What this blog won't be is a focus on any military service I am conducting. I'm a Soldier in the US Army (an Artilleryman), but this won't be about my experiences on a day-to-day basis. The first reason for this is so that I don't inadvertently violate the great, insubstantial monster of OPSEC. This has been the downfall of many bloggers (to include the wonderful work being done by CPT G over at Kaboom, who was forced to shut down by his commanders as his blog rapidly gained popularity). My second, and more pressing, reason to differentiate this blog with my experiences is my concern for the overt politicization of military service. As is the natural course of my writings here, I'm going to often find my political views spilling over into the issues being discussed. However, by not coloring myself primarily as a military writer I avoid those personal political preferences coloring the uniform. I don't want people in this blog to think of me primarily as a Soldier, but I would much prefer that image to be one of an analyst. A quick reflection on this distinction to anyone should be apparent. I wouldn't walk into the middle of a crowded city square and start overtly broadcasting any partisan political viewpoints; a blog should be no different.

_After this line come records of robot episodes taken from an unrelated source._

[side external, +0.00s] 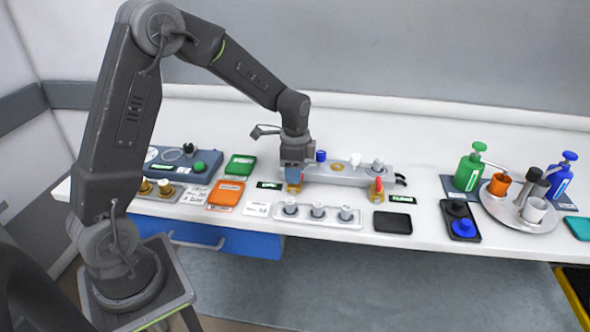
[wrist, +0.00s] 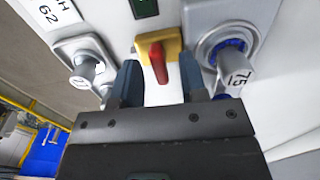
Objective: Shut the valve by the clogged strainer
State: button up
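My gripper (side external: 294,180) points down over the left valve at the left end of the grey manifold block (side external: 335,178). In the wrist view, its two blue fingers (wrist: 159,80) are apart, with a red valve handle (wrist: 158,65) between their tips. The handle sits on a yellow base (wrist: 172,43), and gaps show on both sides. A second red-handled valve (side external: 376,187) stands at the block's right end. A blue-topped fitting (side external: 320,156), a cream fitting (side external: 355,159) and a grey fitting (side external: 378,164) rise from the block. I cannot tell which strainer is clogged.
A rack with three grey-capped pieces (side external: 317,214) lies just in front. A blue-ringed fitting (wrist: 228,50) is close right of the fingers in the wrist view. Orange (side external: 226,192) and green (side external: 240,165) boxes lie left. A black pad (side external: 393,222) lies right.

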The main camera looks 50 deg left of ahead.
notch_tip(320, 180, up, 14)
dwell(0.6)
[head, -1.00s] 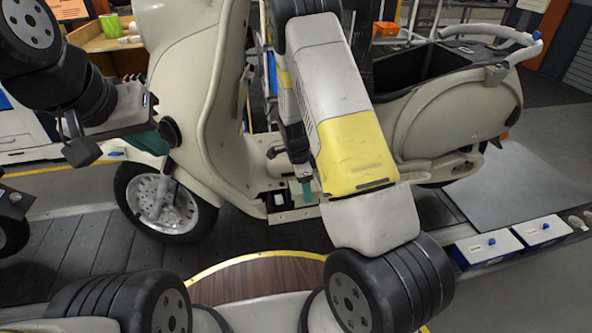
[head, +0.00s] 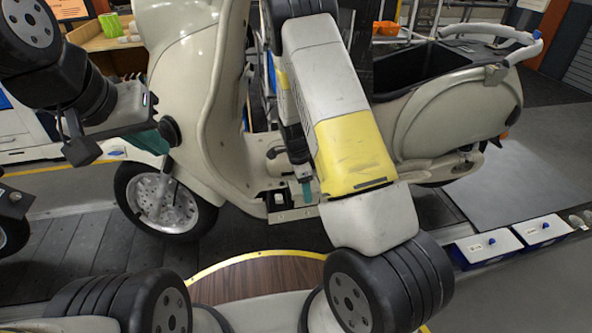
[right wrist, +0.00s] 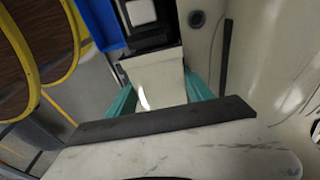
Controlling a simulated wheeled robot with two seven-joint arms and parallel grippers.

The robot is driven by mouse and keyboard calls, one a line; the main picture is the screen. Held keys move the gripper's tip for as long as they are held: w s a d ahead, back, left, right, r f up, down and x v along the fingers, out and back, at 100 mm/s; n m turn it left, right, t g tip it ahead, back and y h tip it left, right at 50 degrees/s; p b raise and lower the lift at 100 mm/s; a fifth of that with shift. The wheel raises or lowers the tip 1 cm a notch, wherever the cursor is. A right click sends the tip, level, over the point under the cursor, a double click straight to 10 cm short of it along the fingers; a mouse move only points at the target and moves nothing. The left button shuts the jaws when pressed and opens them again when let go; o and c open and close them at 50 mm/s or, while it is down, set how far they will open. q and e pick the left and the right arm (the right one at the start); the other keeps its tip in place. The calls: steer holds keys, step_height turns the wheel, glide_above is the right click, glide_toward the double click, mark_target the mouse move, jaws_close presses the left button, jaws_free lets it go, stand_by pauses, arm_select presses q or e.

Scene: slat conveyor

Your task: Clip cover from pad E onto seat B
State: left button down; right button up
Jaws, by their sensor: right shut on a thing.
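My right gripper (right wrist: 158,98) is low at the scooter's footboard; in the head view one teal finger (head: 306,190) shows beside the yellow and white arm. In the right wrist view its two teal fingers are shut on a pale cream piece, likely the cover (right wrist: 158,78). In the head view the arm hides it. A black recessed seat with a white middle (head: 280,200) lies just left of the finger; a similar one (right wrist: 145,18) shows above the held piece in the wrist view. Its letter is unreadable. My left gripper (head: 148,142) is by the front fender; its opening is unclear.
The cream scooter (head: 190,80) stands upright on the dark slat conveyor (head: 90,245). Two white-lidded blue boxes (head: 488,246) stand at the right beside a grey plate (head: 520,190). In the wrist view a blue part (right wrist: 102,22) is close to the seat.

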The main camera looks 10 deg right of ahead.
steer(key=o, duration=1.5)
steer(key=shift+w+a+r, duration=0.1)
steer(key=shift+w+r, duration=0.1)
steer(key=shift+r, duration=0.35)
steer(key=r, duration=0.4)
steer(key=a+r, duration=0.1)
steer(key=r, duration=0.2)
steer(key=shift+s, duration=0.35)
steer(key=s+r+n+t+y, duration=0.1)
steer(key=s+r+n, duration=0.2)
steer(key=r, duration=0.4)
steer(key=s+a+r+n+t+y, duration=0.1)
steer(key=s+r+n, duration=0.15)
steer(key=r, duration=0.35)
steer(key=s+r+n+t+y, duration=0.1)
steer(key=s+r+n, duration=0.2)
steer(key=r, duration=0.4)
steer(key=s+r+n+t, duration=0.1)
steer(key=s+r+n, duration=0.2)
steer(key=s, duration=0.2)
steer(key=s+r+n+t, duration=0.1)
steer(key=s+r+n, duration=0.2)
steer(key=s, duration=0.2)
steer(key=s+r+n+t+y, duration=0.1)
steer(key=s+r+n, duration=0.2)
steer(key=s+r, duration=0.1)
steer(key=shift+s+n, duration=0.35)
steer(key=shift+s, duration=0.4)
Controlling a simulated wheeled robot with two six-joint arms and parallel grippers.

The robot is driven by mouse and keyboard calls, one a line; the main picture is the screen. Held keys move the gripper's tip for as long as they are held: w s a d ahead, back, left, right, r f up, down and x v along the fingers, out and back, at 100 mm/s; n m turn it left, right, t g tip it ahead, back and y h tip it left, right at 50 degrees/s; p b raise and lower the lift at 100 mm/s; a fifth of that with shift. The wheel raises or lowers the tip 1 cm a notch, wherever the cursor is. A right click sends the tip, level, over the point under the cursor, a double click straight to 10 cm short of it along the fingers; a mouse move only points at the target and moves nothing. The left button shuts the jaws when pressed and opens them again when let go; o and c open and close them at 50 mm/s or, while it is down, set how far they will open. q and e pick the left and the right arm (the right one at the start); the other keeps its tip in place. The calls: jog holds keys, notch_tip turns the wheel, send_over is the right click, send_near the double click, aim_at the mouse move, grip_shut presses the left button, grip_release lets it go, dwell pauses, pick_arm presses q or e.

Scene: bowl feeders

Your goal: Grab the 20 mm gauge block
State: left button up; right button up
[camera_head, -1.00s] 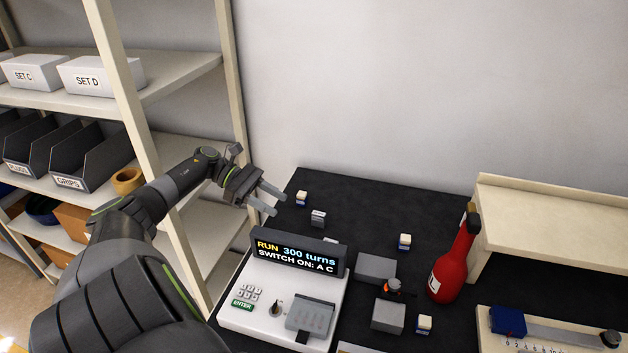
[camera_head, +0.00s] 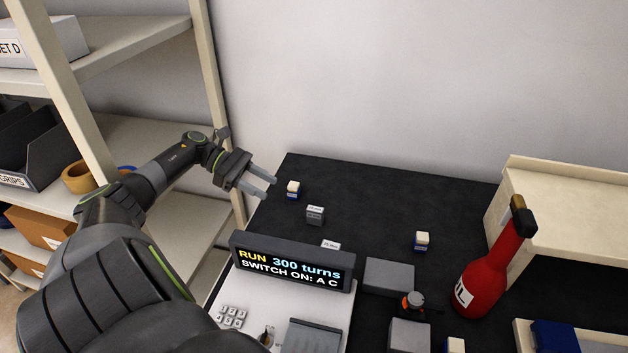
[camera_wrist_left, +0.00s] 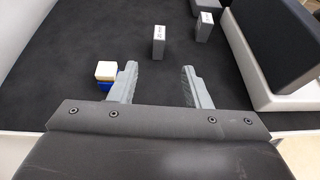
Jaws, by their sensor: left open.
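Two small grey blocks with white labels stand on the black mat; the print is too small for me to read which is 20 mm. One grey block (camera_head: 315,216) stands behind the display and shows ahead of my fingers in the left wrist view (camera_wrist_left: 159,43). The other (camera_head: 330,245) is mostly hidden by the display in the head view; the left wrist view shows it further right (camera_wrist_left: 204,27). My left gripper (camera_head: 268,187) is open and empty, left of the blocks; its fingers also show in the left wrist view (camera_wrist_left: 160,70). My right gripper is out of view.
A cream-and-blue block (camera_head: 293,190) is close by the left fingers, beside the left finger in the wrist view (camera_wrist_left: 105,75). The display box (camera_head: 292,262) stands in front. A red bottle (camera_head: 485,278) and cream shelf (camera_head: 560,200) are right. The back mat is mostly clear.

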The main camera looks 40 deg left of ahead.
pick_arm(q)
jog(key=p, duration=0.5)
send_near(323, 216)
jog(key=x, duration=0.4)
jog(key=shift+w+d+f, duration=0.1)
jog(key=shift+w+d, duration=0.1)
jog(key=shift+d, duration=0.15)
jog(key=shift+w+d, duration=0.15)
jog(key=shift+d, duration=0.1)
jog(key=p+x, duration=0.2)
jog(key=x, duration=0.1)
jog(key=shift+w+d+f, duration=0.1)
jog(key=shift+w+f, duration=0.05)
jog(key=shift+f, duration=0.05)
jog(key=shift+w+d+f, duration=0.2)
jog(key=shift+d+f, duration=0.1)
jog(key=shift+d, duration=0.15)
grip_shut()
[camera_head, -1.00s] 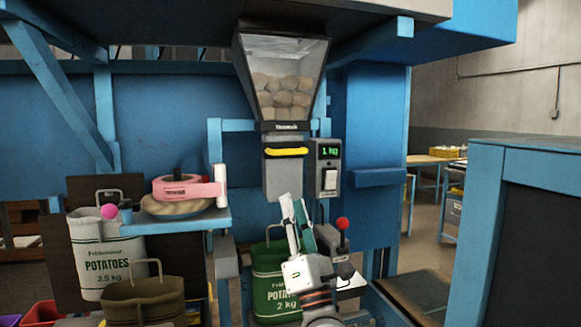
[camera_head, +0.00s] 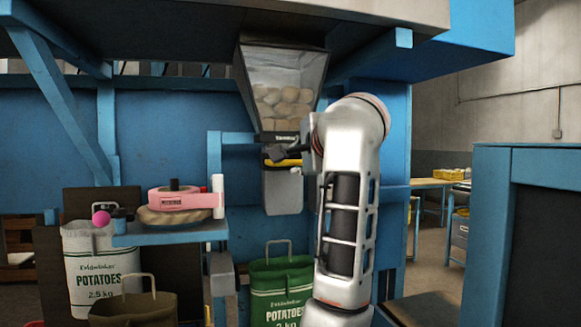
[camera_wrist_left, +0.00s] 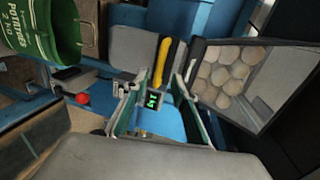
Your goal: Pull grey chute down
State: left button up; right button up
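The grey chute (camera_head: 283,192) hangs below the potato hopper (camera_head: 288,72), with a yellow handle (camera_head: 270,162) across its upper part. My left gripper (camera_head: 285,153) is up at the handle; my forearm and wrist stand to its right. In the left wrist view, my left gripper (camera_wrist_left: 155,95) has its two fingers spread apart, with nothing between them. The yellow handle (camera_wrist_left: 160,62) and the grey chute (camera_wrist_left: 134,48) lie just beyond the fingertips. I cannot tell whether a finger touches the handle. My right gripper is not in view.
A green sack (camera_head: 282,287) stands open below the chute.

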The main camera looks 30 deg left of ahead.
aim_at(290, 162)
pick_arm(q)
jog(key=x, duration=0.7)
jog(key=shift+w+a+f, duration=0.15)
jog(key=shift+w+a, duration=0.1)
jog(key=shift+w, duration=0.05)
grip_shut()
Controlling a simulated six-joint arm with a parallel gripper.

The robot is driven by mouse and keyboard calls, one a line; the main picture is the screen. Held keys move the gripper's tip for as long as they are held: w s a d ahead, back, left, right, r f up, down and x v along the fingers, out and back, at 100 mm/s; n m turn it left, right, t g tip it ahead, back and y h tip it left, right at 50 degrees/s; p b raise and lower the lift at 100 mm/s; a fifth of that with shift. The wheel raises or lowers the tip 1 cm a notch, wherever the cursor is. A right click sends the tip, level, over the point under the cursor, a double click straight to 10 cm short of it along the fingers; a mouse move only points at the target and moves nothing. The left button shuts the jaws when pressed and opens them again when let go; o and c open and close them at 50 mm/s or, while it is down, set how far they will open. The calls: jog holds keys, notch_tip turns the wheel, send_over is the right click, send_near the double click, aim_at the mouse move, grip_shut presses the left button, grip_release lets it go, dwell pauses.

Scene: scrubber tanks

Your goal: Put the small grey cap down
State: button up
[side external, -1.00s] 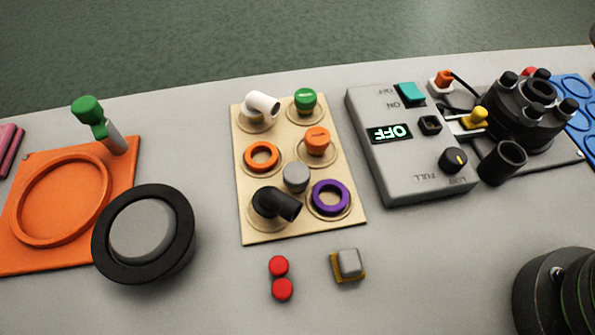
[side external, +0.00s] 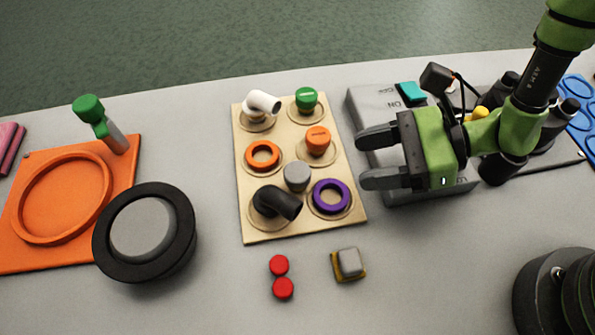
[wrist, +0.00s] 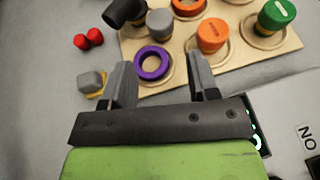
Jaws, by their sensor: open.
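The small grey cap (side external: 297,176) sits on the beige board (side external: 243,226), between the black elbow (side external: 283,203) and the purple ring (side external: 331,196). It also shows in the wrist view (wrist: 159,22) beyond my fingers, beside the black elbow. My gripper (side external: 368,160) is open and empty. It is to the right of the board, over the grey control box (side external: 385,106), with its fingers pointing left toward the board. The cap is apart from the fingers. What lies under the cap is hidden.
The board also holds a white elbow (side external: 262,102), a green cap (side external: 306,98), an orange cap (side external: 317,139) and an orange ring (side external: 262,155). Red caps (side external: 281,276) and a grey-topped block (side external: 348,263) lie in front. A black round tank (side external: 181,232) stands left of the board.

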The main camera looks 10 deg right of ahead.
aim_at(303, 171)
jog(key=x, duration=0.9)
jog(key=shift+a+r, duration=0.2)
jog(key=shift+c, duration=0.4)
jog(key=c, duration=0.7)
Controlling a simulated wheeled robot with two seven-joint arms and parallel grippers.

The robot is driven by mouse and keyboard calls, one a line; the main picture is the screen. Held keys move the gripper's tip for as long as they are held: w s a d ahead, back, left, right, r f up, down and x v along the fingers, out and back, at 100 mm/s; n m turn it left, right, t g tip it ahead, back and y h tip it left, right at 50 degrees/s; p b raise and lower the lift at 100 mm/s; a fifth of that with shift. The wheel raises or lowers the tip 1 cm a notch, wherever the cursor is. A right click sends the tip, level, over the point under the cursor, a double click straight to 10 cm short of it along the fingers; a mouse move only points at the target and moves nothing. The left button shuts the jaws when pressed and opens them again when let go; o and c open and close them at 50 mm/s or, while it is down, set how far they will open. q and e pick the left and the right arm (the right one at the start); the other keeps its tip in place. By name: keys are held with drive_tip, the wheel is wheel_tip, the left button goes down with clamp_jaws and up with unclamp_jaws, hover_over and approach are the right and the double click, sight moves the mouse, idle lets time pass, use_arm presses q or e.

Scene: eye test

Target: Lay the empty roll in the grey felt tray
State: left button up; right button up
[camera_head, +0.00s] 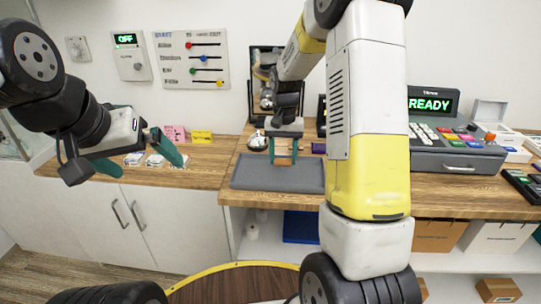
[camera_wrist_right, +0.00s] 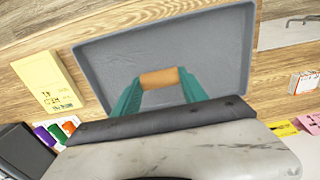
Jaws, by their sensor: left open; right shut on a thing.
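The empty roll (camera_wrist_right: 160,78) is a short tan cardboard cylinder. My right gripper (camera_wrist_right: 158,84) is shut on it, with one green finger at each end. The grey felt tray (camera_wrist_right: 200,45) is a shallow rectangle with a raised rim, and the roll shows in front of its floor. In the head view the tray (camera_head: 262,180) lies on the wooden counter, and my right gripper (camera_head: 283,158) points down over its back part. I cannot tell how far the roll is above the tray floor. My left gripper (camera_head: 145,160) is open and empty at the left, in front of the lower counter.
A cash register (camera_head: 450,135) reading READY stands right of my right arm. Pink (camera_head: 175,133) and yellow cards (camera_head: 202,136) and small packets stand at the left. A metal bell-like object (camera_head: 257,142) sits behind the tray.

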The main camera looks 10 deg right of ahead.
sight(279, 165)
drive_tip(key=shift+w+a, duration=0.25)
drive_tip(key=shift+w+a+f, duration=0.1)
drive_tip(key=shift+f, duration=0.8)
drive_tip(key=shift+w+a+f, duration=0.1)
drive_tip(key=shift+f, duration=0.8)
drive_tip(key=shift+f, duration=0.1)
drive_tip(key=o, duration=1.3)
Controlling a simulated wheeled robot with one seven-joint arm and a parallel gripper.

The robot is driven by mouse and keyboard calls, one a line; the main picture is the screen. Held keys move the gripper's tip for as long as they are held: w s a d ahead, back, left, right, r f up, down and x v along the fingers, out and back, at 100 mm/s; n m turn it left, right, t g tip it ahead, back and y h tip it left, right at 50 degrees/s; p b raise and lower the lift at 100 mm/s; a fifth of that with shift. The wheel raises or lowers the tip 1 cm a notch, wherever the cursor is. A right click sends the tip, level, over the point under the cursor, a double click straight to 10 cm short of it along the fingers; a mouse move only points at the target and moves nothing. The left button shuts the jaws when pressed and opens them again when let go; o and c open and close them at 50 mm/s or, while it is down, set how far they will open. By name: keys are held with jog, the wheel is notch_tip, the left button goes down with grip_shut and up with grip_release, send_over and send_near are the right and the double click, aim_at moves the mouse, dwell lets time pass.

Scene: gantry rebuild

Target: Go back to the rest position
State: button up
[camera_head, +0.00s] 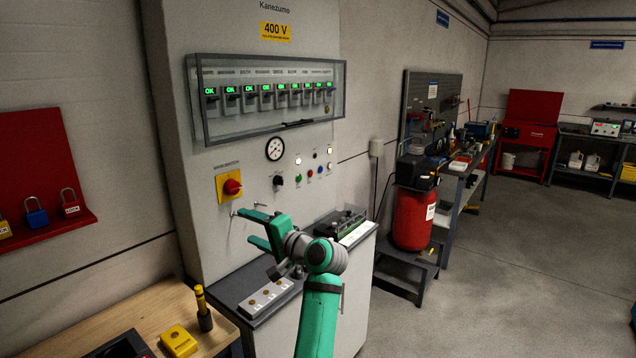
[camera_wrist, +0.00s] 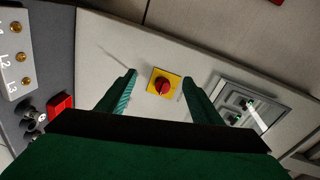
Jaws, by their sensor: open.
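My gripper (camera_head: 246,226) is open and empty, its two green fingers pointing at the grey control cabinet (camera_head: 205,130). It is in front of the panel, below and right of the red rotary main switch (camera_head: 232,187) on its yellow plate. In the wrist view my gripper (camera_wrist: 159,80) has its fingers spread, and the red switch (camera_wrist: 162,86) shows in the gap between them. The fingers look apart from the switch; the exact distance to the panel cannot be told.
A terminal block (camera_head: 266,298) lies on the cabinet's ledge below my gripper. A clear cover (camera_head: 270,98) hangs over the breaker row. A wooden bench (camera_head: 130,300) with a yellow meter (camera_head: 179,341) is at lower left. A red tank (camera_head: 413,217) stands right; the floor beyond is open.

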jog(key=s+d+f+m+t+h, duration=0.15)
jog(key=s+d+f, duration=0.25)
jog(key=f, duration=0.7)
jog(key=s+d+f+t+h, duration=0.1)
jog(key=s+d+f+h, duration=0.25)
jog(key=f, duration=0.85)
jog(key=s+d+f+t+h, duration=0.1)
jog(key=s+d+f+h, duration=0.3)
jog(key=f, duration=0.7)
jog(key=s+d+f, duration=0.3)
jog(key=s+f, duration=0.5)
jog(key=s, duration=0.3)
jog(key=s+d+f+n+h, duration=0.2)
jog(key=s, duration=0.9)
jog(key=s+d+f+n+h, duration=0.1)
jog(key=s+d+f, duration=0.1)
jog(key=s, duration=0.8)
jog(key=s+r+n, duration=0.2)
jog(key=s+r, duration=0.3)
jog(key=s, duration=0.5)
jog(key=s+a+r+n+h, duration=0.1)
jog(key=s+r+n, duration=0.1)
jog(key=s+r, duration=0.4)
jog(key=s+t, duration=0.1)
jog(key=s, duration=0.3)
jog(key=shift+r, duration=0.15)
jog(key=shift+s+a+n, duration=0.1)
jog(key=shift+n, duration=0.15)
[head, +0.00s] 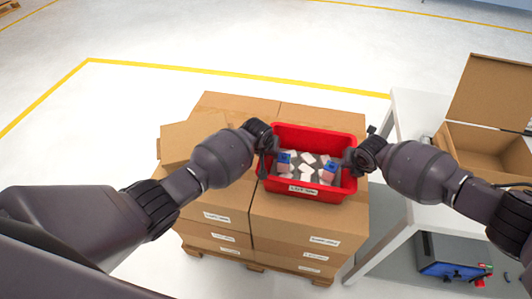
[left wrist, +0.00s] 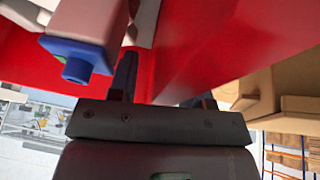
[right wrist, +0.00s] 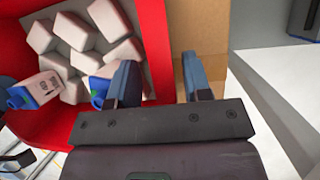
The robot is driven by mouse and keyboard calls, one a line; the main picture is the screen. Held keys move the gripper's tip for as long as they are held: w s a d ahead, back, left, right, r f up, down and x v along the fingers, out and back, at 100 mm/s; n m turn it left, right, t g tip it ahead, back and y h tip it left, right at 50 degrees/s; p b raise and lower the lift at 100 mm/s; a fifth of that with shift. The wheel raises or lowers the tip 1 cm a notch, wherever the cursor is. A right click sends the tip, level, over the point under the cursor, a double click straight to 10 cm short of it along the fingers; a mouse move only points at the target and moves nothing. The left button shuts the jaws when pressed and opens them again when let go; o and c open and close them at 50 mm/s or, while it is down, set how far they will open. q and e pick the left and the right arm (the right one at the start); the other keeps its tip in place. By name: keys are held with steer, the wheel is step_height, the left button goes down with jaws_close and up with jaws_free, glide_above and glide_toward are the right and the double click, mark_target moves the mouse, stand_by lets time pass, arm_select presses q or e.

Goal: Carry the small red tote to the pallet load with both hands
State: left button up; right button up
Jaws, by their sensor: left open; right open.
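The small red tote (head: 312,134) rests on top of the pallet load, a stack of cardboard boxes (head: 298,236). Inside the tote are several white blocks (head: 307,158) and bottles with blue caps (head: 330,172). My left gripper (head: 266,163) is open at the tote's left end; in the left wrist view the red wall (left wrist: 185,45) runs between its fingers. My right gripper (head: 350,161) is open at the right end; in the right wrist view its fingers (right wrist: 160,82) stand on either side of the red wall (right wrist: 157,40). I cannot tell whether the fingers touch the walls.
A wooden pallet (head: 255,268) lies under the boxes. A white table (head: 408,112) with an open cardboard box (head: 488,145) stands at the right, close to the load. A blue-grey case (head: 448,262) sits beneath it. Yellow-lined floor behind is clear.

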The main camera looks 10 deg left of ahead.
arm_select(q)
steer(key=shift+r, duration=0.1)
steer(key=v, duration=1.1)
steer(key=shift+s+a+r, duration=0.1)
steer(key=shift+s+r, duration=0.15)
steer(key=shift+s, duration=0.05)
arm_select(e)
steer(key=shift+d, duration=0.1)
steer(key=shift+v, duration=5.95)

I'm expecting that my work will take me away from the land of coffee shops and laptops for a while and plunk me down into an area where time and energy are at a premium. As such, I simply can't guarantee that I'll be able to manage daily postings, and there may be periods where my writings become spotty. However, I think that keeping this blog will help me maintain my mind and give me an outlet for stress. I really enjoy talking about all things geopolitical and military, and by keeping this blog I'm hoping that it'll give me a place to enjoy that (eventually) with like-minded people.